In their slim volume, Lawrence Baum, David Klein, and Matthew Streb examine the new politics of judicial elections using the Ohio supreme court as a case study. While the selection system for Ohio justices is somewhat unusual—candidates run in partisan primaries and then in a nonpartisan general election—the book’s analysis makes a number of findings that are of value to any student of judicial elections. Critics may argue that Ohio’s judicial election system is so unusual that one should not use this state as an illustration of partisan judicial elections in general. However, the authors provide an extensive descriptive treatment of Ohio supreme court elections over many years, which shows that the state’s partisan primary/nonpartisan election system operates like judicial elections in states where the party affiliations of judicial candidates are listed on general election ballots. Schotland, who can legitimately be considered the founder of modern judicial elections research, considered Ohio and Michigan (which has an election system similar to Ohio’s) to be partisan judicial election states.

Combining in-depth description of Ohio supreme court elections over time with sophisticated statistical analysis of judges’ votes, campaign contributions and contributors, and electoral votes for judicial candidates, the authors are able to make a number of conclusions about judicial elections. While not a complete discussion of the findings of their research, what follows is a brief discussion of those that are particularly intriguing, and which offer significant contributions to our understanding of judicial elections, the behavior of elected judges, and the behavior of voters in judicial elections.

Unlike the results of some previous research that examined criminal justice decisions, Baum, Klein, and Streb find that, in Ohio tort law cases, there was no clear evidence that justices changed their voting behavior in an effort to retain their seats on the court in the next election. The authors argue that the way in which tort law changed was by changes in the composition of the court.

Ohio voters shaped tort law through the electoral process, but the authors doubt that a substantial proportion of the voters cast their ballots in an effort to affect the direction of tort law. Examining Ohio supreme court elections since 1980, only the elections of 2000 and 2002 provided substantial information to voters about candidates’ views on the direction of tort law in the state. When limited survey data was examined, respondents had low awareness of tort issues in these races. There was a fairly strong relationship between voters’ party affiliations and their votes in supreme court races. There was some relationship between voters’ ideology and education and their votes in supreme court races.
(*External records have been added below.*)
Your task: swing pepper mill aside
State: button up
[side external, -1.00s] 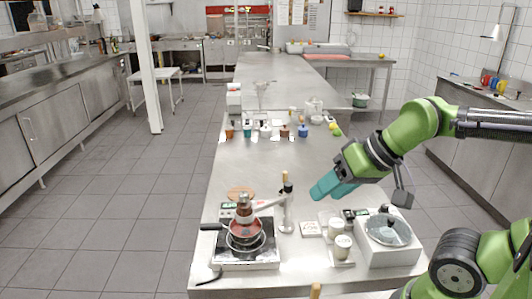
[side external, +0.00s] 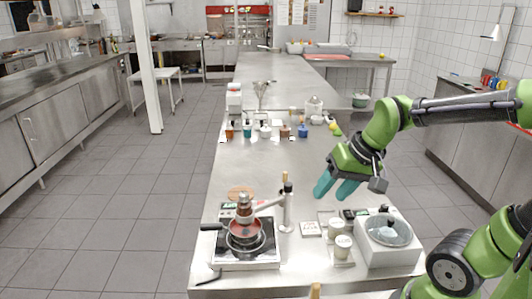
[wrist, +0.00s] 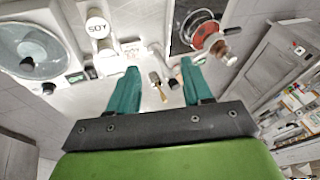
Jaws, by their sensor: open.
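The pepper mill (side external: 244,208), brown-red with a pale band, is held above a small pan (side external: 245,230) by a pale horizontal arm. That arm runs to an upright metal post (side external: 287,208) with a wooden knob on top. In the wrist view the mill (wrist: 221,46) shows at upper right beside the round red pan (wrist: 204,36). My gripper (side external: 335,190) has two teal fingers, apart and empty, in the air right of the post. In the wrist view my gripper (wrist: 160,68) has a wooden-tipped piece between its fingers in the picture; contact is not visible.
The pan sits on a hot plate (side external: 225,262) at the bench's front left. Lidded jars (side external: 342,247) and a white appliance with a glass lid (side external: 388,240) stand at front right. Several small bottles (side external: 265,131) line the far part. The bench middle is clear.

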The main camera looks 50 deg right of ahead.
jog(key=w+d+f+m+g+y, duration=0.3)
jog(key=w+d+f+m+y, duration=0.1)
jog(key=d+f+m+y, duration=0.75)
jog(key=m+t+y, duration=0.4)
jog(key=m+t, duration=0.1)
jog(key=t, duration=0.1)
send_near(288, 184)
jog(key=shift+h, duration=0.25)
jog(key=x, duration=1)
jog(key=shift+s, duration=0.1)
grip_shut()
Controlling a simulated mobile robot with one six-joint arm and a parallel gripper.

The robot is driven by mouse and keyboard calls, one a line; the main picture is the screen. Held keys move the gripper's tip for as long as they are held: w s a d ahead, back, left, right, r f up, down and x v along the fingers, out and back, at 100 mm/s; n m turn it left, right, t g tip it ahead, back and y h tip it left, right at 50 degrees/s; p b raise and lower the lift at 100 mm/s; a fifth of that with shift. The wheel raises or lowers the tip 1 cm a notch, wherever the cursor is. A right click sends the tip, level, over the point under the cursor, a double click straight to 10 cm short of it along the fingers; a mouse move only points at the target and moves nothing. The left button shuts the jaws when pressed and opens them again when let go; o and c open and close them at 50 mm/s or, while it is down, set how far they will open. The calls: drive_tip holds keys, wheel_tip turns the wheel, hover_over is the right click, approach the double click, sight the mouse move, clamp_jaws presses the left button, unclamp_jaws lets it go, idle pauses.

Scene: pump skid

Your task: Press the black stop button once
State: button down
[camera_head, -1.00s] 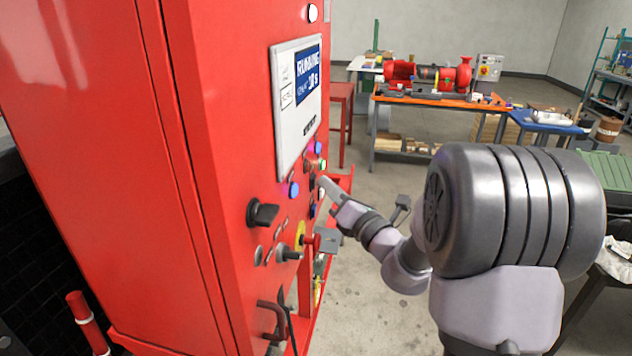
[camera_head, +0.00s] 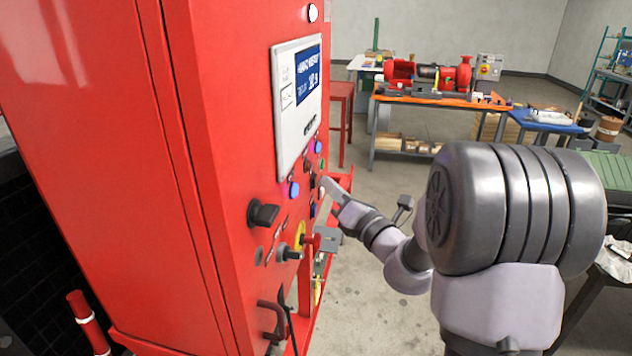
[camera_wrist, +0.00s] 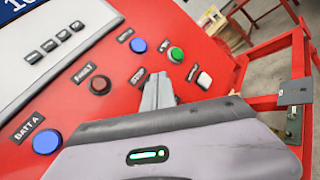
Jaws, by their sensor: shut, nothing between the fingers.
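My gripper (camera_head: 327,184) is shut and empty, its fingertips close to the button panel of the red cabinet (camera_head: 205,130). In the wrist view the closed fingertips (camera_wrist: 158,90) lie just right of the STOP label (camera_wrist: 137,77). The black stop button is hidden in the wrist view, apparently behind the fingers. In the head view a small dark button (camera_head: 313,181) shows beside the fingertips; I cannot tell whether they touch it. The display (camera_head: 308,75) shows white text on blue, too small to read surely.
Around the fingers are a green button (camera_wrist: 176,54), a blue button (camera_wrist: 138,45), a white button (camera_wrist: 204,79), a dark red fault lamp (camera_wrist: 101,85) and a blue BATT A lamp (camera_wrist: 46,142). A black rotary knob (camera_head: 263,214) and a red handle (camera_head: 311,241) project lower down.

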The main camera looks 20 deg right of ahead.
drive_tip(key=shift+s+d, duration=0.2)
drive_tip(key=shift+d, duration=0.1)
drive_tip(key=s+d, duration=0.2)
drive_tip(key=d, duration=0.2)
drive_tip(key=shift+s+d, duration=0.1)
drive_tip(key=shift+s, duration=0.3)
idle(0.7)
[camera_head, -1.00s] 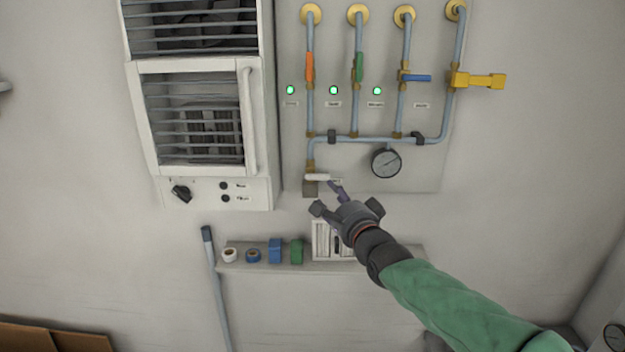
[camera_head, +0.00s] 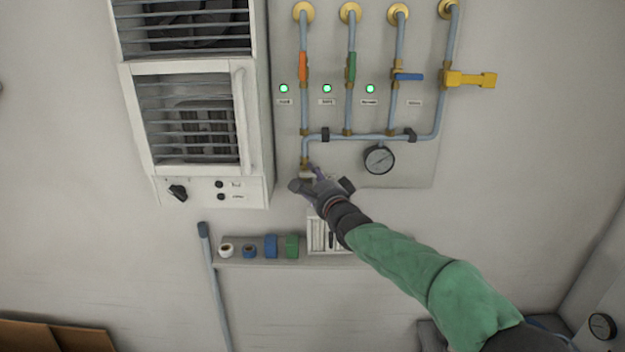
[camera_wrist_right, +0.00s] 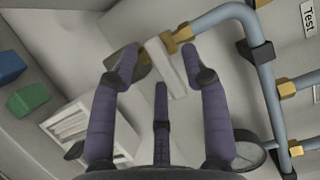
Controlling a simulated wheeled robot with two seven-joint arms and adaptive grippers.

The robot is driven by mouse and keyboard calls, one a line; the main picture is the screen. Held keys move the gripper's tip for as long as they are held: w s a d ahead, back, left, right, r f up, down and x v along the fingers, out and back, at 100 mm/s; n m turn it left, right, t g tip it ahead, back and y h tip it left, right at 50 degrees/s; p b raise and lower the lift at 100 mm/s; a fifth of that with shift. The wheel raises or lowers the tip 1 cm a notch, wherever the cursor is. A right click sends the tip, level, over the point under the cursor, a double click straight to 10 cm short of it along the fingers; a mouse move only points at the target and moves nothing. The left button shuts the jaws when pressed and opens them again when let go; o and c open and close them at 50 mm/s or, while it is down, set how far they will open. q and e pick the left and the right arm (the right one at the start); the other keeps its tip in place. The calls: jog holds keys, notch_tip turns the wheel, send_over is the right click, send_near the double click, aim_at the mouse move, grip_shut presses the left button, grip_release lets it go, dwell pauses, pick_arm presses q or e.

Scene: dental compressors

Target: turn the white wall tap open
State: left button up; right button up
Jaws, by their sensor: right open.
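The white wall tap is at the lower left end of the blue pipework. In the head view only a sliver of it (camera_head: 305,175) shows beside my gripper. In the right wrist view its white lever (camera_wrist_right: 171,68) runs between my fingers, next to a brass fitting (camera_wrist_right: 180,36). My right gripper (camera_head: 319,182) is at the tap, with its fingers spread. In the right wrist view the open gripper (camera_wrist_right: 163,66) has one finger on each side of the lever and a third below it. I cannot tell whether any finger touches the lever. My left gripper is not in view.
A pressure gauge (camera_head: 379,159) sits close right of the gripper. Orange (camera_head: 303,66), green (camera_head: 351,66), blue (camera_head: 409,77) and yellow (camera_head: 470,80) valve handles are higher up. A vented cabinet (camera_head: 195,120) stands left. A shelf (camera_head: 255,263) with tape rolls is below.

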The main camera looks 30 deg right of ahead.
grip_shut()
As the authors point out: “To some extent, then, voters’ general political attitudes and interests helped determine the outcomes of supreme court contests and thus the court’s direction in tort policy. But that is not the same thing as intending to shape judicial policy on torts in particular ways (pp. 115–16).

The business community ultimately won the battle over tort law by mobilizing to reverse the pro-plaintiff trend that had developed. The business community used campaign spending favoring the pro-defendant candidates in tort law to create a pro-business majority on the court. Candidates supported by the business community generally had an advantage in spending over pro-plaintiff candidates. That spending advantage was especially true after 2002 when the pro-business majority on the court was established and strengthened.

Judicial reformers will likely conclude that this book offers powerful evidence that judicial elections fail to achieve their underlying goal of judicial accountability. After all, business groups mobilized to use the election of Ohio supreme court justices to achieve their tort reform goals—goals of which the electorate was mostly unaware. The authors, however, offer a more balanced perspective on their findings and are unwilling to stretch their analysis far enough to reach the reformers’ conclusion. They recognize that supporters of judicial elections can use their findings to show that “[j]udges who contributed to major policy changes were not able to do so with impunity; they had to face voters in elections every six years, interest groups concerned about the court’s direction were sometimes able to focus considerable attention on the court and individual judges, and occasionally incumbents lost their bids for reelection” (p. 130).

Of course, the debate over the value of judicial elections has existed for decades and will continue for decades to come. Whether one supports judicial elections or not is actually a normative rather than an empirical question. It is unreasonable to expect that The Battle for the Court will resolve the question of whether states should elect judges. What the book does do, in a carefully considered manner that is far different from the shrill arguments made by numerous proponents and opponents of judicial elections, is to enhance our understanding of judicial elections, the parties involved in those elections, and how judicial elections have shaped tort law—the primary issue in the new era in judicial elections. In doing that, this book is an essential read for any student of state courts.